Один из членов немецкой делегации сказал о насилиях советских солдат на территории Германии в конце войны. В ответ Хрущев, у которого погиб на войне старший сын Леонид, вспылил и напомнил, кто напал на Советский Союз в 1941 году и что советские солдаты в 45-м добивали врага и не совершали никаких преступлений. Вопрос о воссоединении Германии, подчеркнул он, не может решиться, если Германия окажется в НАТО и усилит ее.

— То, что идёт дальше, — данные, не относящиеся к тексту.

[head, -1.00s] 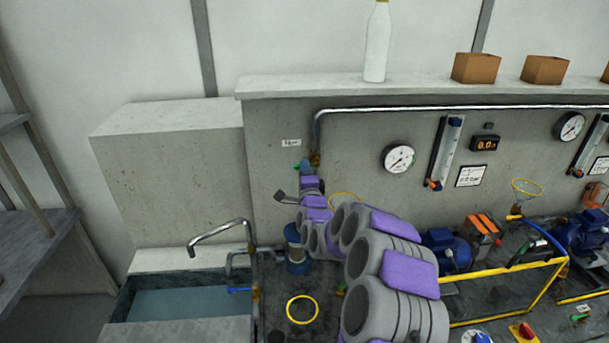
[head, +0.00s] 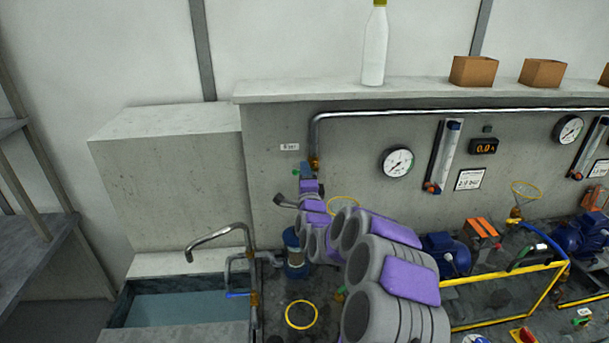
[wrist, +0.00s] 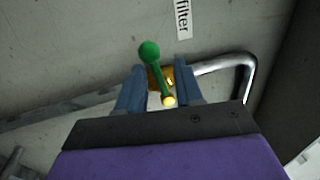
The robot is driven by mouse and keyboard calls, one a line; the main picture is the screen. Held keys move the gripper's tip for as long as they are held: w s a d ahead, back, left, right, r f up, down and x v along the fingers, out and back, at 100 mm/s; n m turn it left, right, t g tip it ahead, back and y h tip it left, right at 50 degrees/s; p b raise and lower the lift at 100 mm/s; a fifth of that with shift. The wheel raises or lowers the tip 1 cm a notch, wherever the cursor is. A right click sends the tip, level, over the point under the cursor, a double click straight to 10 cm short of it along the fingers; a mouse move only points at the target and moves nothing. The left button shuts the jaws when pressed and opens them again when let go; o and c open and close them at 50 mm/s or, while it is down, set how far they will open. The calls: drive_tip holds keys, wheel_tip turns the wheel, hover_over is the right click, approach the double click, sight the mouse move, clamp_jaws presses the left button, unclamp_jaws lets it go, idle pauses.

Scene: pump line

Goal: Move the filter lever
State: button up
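The filter lever (wrist: 155,72) is a green rod with a round green ball at its upper end, on a brass valve fitting (wrist: 166,76) on the wall pipe. In the head view its green knob (head: 295,172) shows small, just left of my gripper (head: 305,172). In the wrist view my gripper (wrist: 160,78) has its two blue fingers apart, one on each side of the lever. Gaps show between fingers and lever, and the ball stands beyond the fingertips. A "filter" label (wrist: 183,18) is on the wall above.
A metal pipe (head: 420,112) runs along the grey wall under a ledge. A pressure gauge (head: 397,162) is to the right. A blue filter housing (head: 295,255) stands below my gripper, and a sink (head: 180,305) lies at lower left. Pumps and yellow rails fill the right.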

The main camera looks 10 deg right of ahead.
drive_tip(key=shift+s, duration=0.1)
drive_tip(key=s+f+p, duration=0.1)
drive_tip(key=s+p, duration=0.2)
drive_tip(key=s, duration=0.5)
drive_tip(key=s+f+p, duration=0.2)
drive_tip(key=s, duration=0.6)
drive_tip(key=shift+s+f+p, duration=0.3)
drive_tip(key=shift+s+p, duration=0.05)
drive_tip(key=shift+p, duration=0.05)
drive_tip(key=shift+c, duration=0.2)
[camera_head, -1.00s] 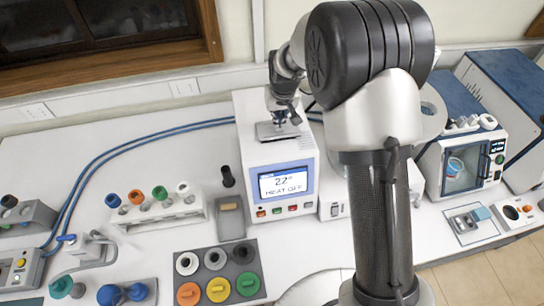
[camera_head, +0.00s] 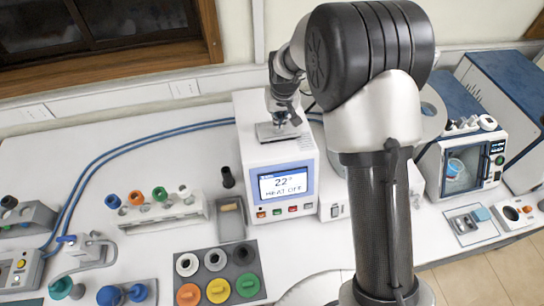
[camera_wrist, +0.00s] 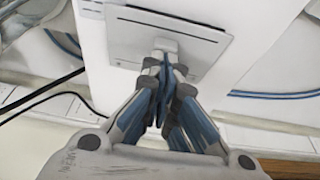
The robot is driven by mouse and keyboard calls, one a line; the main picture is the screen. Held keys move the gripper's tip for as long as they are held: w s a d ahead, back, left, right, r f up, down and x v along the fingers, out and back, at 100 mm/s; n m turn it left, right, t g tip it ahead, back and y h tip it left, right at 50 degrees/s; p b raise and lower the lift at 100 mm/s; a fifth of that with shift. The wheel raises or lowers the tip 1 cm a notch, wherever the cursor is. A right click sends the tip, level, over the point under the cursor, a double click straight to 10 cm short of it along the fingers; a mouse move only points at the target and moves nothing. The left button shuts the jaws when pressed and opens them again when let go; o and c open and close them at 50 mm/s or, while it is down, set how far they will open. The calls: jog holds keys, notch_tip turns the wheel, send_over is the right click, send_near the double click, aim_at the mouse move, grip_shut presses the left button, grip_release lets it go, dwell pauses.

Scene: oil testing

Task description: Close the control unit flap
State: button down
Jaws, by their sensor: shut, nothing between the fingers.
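The control unit (camera_head: 248,165) is a white box with a lit screen (camera_head: 284,185) reading 22° and HEAT OFF. Its flap is a grey plate (camera_head: 268,133) on the top face. In the wrist view the flap (camera_wrist: 205,48) looks nearly flat in its frame, with a pale tab (camera_wrist: 165,44) at its middle. I cannot tell whether it is fully flush. My gripper (camera_head: 284,119) is over the top of the unit. In the wrist view my gripper (camera_wrist: 163,64) is shut and empty, its fingertips at the tab, seemingly touching it. The fingers partly cover the flap.
Blue hoses (camera_head: 120,150) run behind. A blue-topped device (camera_head: 455,165) stands at the right. A black cable (camera_wrist: 45,85) shows in the wrist view.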

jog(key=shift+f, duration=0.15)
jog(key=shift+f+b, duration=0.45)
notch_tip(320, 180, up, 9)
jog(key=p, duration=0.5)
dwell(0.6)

От возбуждения он потерял над собой контроль и погрозил Аденауэру кулаком.
Тогда канцлер встал и тоже показал кулак.
Со стороны это могло показаться забавным, если бы речь не шла о войне и мире.
Вскоре Хрущев успокоился и даже извинился. Переговоры так и продолжались — то в эмоциональном напряжении, то в деловом тоне.
Аденауэр, вспомнив пакт Молотова — Риббентропа и намекнув на Мюнхенский договор, даже сказал: «Мы — несчастные наследники Гитлера. Наша задача — восстановить страну и доверие к ней других государств, в том числе и ваше».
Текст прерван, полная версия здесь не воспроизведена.